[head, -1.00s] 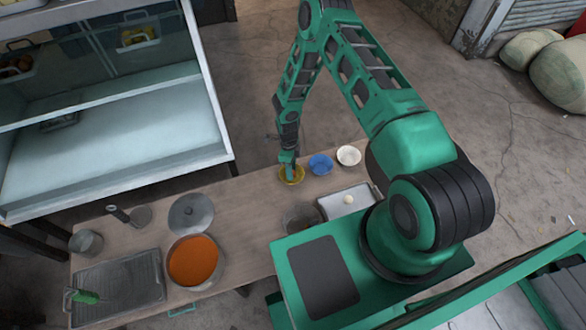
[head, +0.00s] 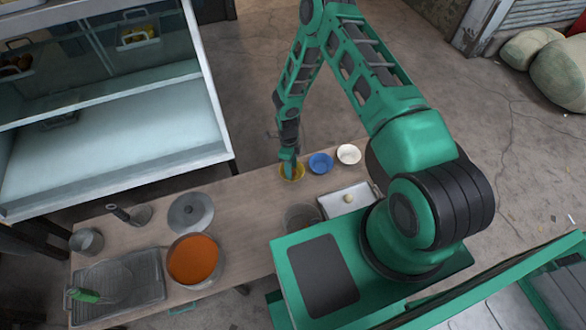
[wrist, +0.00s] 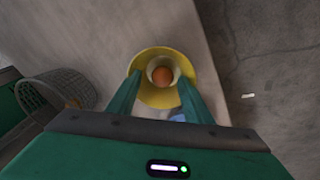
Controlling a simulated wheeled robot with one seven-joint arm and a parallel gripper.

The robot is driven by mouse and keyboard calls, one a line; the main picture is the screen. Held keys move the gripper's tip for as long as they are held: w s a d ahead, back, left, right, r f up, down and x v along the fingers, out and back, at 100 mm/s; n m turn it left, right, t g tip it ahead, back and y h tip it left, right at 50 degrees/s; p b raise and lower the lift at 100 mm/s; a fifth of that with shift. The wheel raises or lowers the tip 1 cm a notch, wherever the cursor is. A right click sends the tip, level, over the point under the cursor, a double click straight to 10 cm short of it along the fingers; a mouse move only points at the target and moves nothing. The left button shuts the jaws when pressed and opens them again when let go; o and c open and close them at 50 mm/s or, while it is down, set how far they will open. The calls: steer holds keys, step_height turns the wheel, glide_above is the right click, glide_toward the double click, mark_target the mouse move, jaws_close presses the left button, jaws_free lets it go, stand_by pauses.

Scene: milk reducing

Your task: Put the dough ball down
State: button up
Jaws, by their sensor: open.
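My gripper (head: 289,166) is over the yellow bowl (head: 292,177) on the table. In the wrist view my gripper (wrist: 157,92) is open, with one finger on each side of the bowl's middle. Inside the yellow bowl (wrist: 156,57) is a round orange-brown thing (wrist: 162,76) within a paler ring. I cannot tell whether it is the dough ball or the bowl's filling, nor whether the fingers touch the bowl. A pale round ball (head: 348,198), like dough, lies on the metal tray (head: 334,208) to the right.
A blue bowl (head: 320,163) and a white bowl (head: 348,154) stand right of the yellow one. A wire basket (head: 302,217) stands left of the tray. A pot of orange liquid (head: 193,259), a lid (head: 191,212) and a griddle (head: 120,285) are further left.

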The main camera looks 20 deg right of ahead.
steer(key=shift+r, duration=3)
|---|
Your task is an exact transcription of all the data, minus the pictures.

[head, -1.00s] 
[head, +0.00s] 
[wrist, +0.00s] 
Controlling a simulated wheeled robot with one seven-joint arm and a parallel gripper.

The robot is driven by mouse and keyboard calls, one a line; the main picture is the screen. Held keys move the gripper's tip for as long as they are held: w s a d ahead, back, left, right, r f up, down and x v along the fingers, out and back, at 100 mm/s; n m turn it left, right, t g tip it ahead, back and y h tip it left, right at 50 degrees/s; p b raise and lower the lift at 100 mm/s; a fifth of that with shift. The wheel raises or lowers the tip 1 cm a notch, wherever the cursor is. A right click sends the tip, level, over the point under the cursor, a double click straight to 10 cm short of it along the fingers; a mouse move only points at the target and moves nothing. The left button shuts the jaws when pressed and opens them again when let go; o and c open and close them at 50 mm/s or, while it is down, set how far they will open. The calls: steer holds keys, step_height turns the wheel, glide_above is the right click, glide_toward the double click, mark_target the mouse move, jaws_close presses the left button, jaws_free lets it go, stand_by pauses.

Scene: milk reducing

Your task: Put the dough ball down
State: button up
Jaws, by their sensor: open.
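My gripper (head: 289,166) is over the yellow bowl (head: 292,177) on the table. In the wrist view my gripper (wrist: 157,92) is open, with one finger on each side of the bowl's middle. Inside the yellow bowl (wrist: 156,57) is a round orange-brown thing (wrist: 162,76) within a paler ring. I cannot tell whether it is the dough ball or the bowl's filling, nor whether the fingers touch the bowl. A pale round ball (head: 348,198), like dough, lies on the metal tray (head: 334,208) to the right.
A blue bowl (head: 320,163) and a white bowl (head: 348,154) stand right of the yellow one. A wire basket (head: 302,217) stands left of the tray. A pot of orange liquid (head: 193,259), a lid (head: 191,212) and a griddle (head: 120,285) are further left.

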The main camera looks 20 deg right of ahead.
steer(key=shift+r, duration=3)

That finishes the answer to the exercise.